▶ [Objective]: Lines that contain the string "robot" are to be copied; leave out all others.

>> START Data segment

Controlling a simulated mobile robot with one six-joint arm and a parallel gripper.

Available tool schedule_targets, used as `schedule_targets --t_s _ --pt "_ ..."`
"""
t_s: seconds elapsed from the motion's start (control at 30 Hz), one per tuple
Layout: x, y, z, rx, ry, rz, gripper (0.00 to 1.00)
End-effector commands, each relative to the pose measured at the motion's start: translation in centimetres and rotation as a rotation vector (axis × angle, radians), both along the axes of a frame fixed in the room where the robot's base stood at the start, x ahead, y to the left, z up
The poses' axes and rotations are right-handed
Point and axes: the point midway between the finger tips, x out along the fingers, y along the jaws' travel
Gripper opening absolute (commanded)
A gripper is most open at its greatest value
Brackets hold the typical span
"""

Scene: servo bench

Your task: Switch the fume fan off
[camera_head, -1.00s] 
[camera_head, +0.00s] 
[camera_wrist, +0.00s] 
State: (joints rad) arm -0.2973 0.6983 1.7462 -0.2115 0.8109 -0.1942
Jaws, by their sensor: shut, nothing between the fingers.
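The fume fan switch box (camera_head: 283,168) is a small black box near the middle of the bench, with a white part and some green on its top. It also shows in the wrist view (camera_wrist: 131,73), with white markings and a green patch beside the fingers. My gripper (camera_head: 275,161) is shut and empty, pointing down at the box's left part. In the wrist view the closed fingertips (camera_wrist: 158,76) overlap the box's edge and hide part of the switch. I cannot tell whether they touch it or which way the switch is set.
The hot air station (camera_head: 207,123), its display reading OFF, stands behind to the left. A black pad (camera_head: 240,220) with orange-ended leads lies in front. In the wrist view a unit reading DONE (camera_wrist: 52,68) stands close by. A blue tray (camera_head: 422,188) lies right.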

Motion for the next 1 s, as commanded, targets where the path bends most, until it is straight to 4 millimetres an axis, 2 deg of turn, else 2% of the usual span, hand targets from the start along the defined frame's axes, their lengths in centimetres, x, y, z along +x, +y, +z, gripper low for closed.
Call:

>> END Data segment

▶ [The completed task]:
Controlling a simulated mobile robot with one six-joint arm and a parallel gripper.
End-effector commands, each relative to the pose measured at the motion's start: translation in centimetres and rotation as a rotation vector (axis × angle, radians), both along the axes of a frame fixed in the room where the robot's base stood at the start, x ahead, y to the left, z up

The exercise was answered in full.